I FINALLY found out after all the money I spent and the years of time on trials of all that equipment that was NOT what I needed, that Tama's cheapest $40.00 (at the time) junky Belt Driven pedal played the best of ALL of them!! I was INCENSED that I hadn't checked the CHEAPEST pedals FIRST because I thought I was looking for QUALITY! It hadn't yet occurred to me that it wasn't the quality of the pedal that would cure my ills, and I couldn't understand WHY this junk pedal played effortlessly and didn't hang on the head when I was playing it.

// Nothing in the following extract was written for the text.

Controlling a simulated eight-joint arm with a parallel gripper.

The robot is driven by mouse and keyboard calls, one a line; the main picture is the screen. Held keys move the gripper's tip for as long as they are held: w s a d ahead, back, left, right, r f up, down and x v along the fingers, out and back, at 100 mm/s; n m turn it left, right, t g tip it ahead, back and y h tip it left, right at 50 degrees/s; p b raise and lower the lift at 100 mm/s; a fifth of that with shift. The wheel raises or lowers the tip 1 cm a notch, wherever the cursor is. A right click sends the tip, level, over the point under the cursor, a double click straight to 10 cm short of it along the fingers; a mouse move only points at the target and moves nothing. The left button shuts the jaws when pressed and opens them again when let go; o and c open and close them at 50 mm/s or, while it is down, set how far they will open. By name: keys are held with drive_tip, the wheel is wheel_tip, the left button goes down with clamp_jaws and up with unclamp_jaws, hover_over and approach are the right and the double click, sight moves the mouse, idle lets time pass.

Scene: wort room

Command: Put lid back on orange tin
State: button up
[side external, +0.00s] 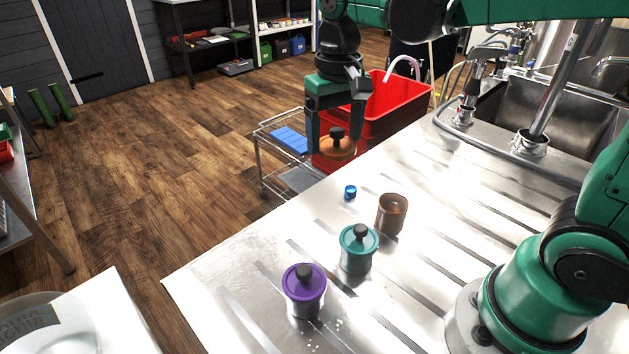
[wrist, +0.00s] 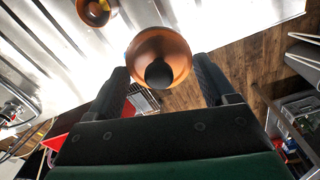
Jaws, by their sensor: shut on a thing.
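My gripper (side external: 338,140) is shut on an orange lid (side external: 337,151) with a black knob. It holds the lid in the air, up and to the left of the orange tin in the side view. In the wrist view the lid (wrist: 160,55) sits between the two fingers (wrist: 160,85), its black knob facing the camera. The orange tin (side external: 391,215) stands upright and uncovered on the steel counter, its open top showing. In the wrist view the tin (wrist: 95,10) is at the top left, apart from the lid and partly cut off by the frame edge.
A teal-lidded tin (side external: 358,250) and a purple-lidded tin (side external: 304,292) stand on the counter (side external: 240,262) in front of the orange tin. A small blue object (side external: 350,192) lies left of it. A red tub (side external: 390,105) and a wire cart (side external: 272,150) are beyond the counter edge.

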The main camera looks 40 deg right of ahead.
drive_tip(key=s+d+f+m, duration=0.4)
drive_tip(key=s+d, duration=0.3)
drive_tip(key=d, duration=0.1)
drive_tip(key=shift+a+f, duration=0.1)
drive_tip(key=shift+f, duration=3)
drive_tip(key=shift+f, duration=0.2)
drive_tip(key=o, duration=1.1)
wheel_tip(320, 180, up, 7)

So I set out to learn WHY this pedal was so awesome and the expensive ones weren't and in the process I learned a little Geometry.

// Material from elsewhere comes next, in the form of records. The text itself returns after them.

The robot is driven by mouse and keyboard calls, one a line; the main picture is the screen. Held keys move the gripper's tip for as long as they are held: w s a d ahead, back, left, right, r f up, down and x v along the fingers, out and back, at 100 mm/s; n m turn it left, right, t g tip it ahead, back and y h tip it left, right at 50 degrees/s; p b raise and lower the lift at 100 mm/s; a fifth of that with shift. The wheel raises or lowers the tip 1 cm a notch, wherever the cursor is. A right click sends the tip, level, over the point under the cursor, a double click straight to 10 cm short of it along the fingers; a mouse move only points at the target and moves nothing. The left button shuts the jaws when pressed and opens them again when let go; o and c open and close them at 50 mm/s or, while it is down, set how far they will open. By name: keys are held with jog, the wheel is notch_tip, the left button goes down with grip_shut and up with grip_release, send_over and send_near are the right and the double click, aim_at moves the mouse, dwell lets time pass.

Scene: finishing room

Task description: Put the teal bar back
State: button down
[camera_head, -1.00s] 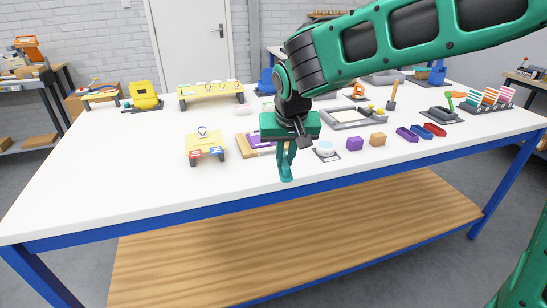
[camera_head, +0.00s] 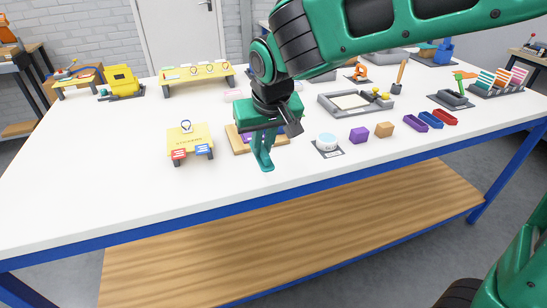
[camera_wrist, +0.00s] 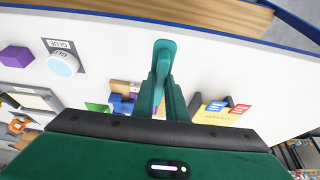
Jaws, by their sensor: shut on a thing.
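My gripper (camera_head: 262,150) hangs fingers-down over the front of the white table, just in front of a wooden board. It is shut on a teal bar (camera_wrist: 164,58), whose rounded end sticks out past the fingers in the wrist view; its colour is close to that of the fingers. In the head view the bar's lower end (camera_head: 267,166) shows above the tabletop; I cannot tell if it touches. The wooden board (camera_head: 236,141) carries a purple piece and is partly hidden behind my gripper. In the wrist view a blue piece (camera_wrist: 121,104) shows beside the fingers.
A yellow stand (camera_head: 188,137) with red and blue labels is left of my gripper. A white puck (camera_head: 327,141), a purple block (camera_head: 359,135), a tan block (camera_head: 384,129) and small trays (camera_head: 430,120) are to the right. The table's front left is clear.

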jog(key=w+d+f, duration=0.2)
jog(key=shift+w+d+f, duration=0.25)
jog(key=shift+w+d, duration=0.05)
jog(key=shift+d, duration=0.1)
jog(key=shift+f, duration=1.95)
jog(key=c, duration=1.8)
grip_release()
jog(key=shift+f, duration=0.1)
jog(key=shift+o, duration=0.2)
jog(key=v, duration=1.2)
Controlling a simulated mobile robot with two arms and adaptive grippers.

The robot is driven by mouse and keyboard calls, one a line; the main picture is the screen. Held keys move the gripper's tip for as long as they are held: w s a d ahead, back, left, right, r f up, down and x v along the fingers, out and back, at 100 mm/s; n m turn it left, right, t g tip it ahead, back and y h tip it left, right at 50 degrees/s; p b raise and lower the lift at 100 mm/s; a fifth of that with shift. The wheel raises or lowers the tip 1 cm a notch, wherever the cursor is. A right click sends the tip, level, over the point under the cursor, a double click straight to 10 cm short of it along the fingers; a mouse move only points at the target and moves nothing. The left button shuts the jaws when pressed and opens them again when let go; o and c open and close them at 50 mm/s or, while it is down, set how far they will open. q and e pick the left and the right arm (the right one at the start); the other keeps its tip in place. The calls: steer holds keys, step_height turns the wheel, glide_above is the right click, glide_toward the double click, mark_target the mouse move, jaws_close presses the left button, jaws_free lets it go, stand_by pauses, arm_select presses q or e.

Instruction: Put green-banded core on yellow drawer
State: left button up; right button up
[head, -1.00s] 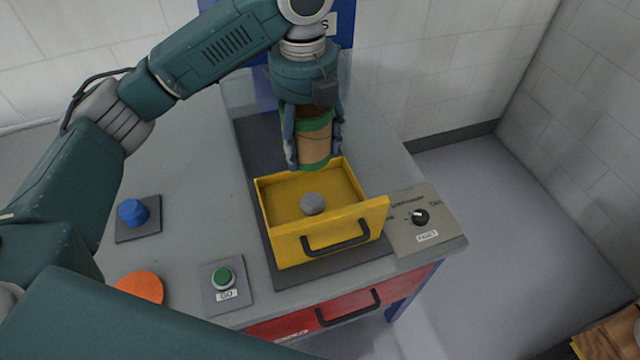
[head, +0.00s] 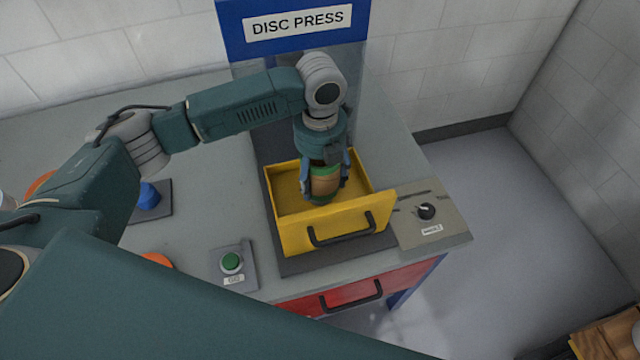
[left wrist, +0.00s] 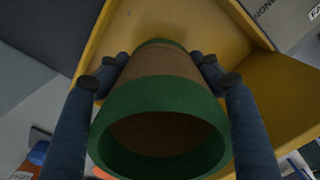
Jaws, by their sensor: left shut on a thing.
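The green-banded core (head: 325,180) is a brown cylinder with green ends, held upright inside the open yellow drawer (head: 290,235). My left gripper (head: 324,192) points down into the drawer and is shut on the core. In the left wrist view the core (left wrist: 160,105) fills the middle between the fingers, with the drawer's yellow floor and walls (left wrist: 200,25) behind it. I cannot tell whether its lower end touches the drawer floor. The grey knob in the drawer is hidden behind the core and gripper. My right gripper is not in view.
The disc press (head: 300,25) stands behind the drawer. A panel with a black dial (head: 426,211) is to its right. A green button (head: 231,262), a blue knob (head: 148,196) and orange discs lie to its left. A red drawer (head: 350,293) is below.

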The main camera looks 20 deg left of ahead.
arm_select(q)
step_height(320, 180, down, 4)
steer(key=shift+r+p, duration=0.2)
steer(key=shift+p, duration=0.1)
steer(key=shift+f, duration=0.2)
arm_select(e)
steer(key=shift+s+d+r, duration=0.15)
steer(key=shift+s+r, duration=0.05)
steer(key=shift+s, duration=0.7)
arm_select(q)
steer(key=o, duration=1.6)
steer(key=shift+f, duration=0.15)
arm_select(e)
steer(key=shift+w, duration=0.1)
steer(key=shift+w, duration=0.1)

I found that there are two distinctly different kinds of "action" to a Kick Drum Pedal. (
there are now more than that but for this discussion . . . )
I also found that this inexpensive pedal I was playing had what is called an "
offset cam" operation, (
see attachment DW ACCELERATOR and Tama IC Power Glide) not the "
centered sprocket" (
see attachment DW TURBO and Tama IC Rolling Glide) like all the other GREAT but completely WRONG pedals I had spent precious time and money on.
The way the drive chain moves in towards the axle on the forward motion of the stroke puts more spring tension into play and helps push your foot back after the rebound JUST enough to pull it off the head until YOU want to play the next note. (
Yeah, there's a bit more to it than that, but that's the part that helps with curing your problem.)
I played that cheap pedal for quite a while and when it was time to get a more quality pedal I was now armed with a bit of knowledge that would make it much easier to decide what pedal would be right for me.
I ended up with an Iron Cobra Power Glide for my first great playing pedal, and now I own a DW 5000 Accelerator too, and BOTH play great!!
There are many companies that make pedals with the offset cam so you'll DEFINITELY find one you like or if you already have a quality pedal, maybe it would be more cost efficient to just replace the sprocket with an offset cam.
I hope this works for you, as it ended a long trial and error period for me, and best of all I DID NOT have to adjust my playing A BIT!! The new pedal just did the job with nothing but the usual minor adjustments for comfort to fit the pedal to me.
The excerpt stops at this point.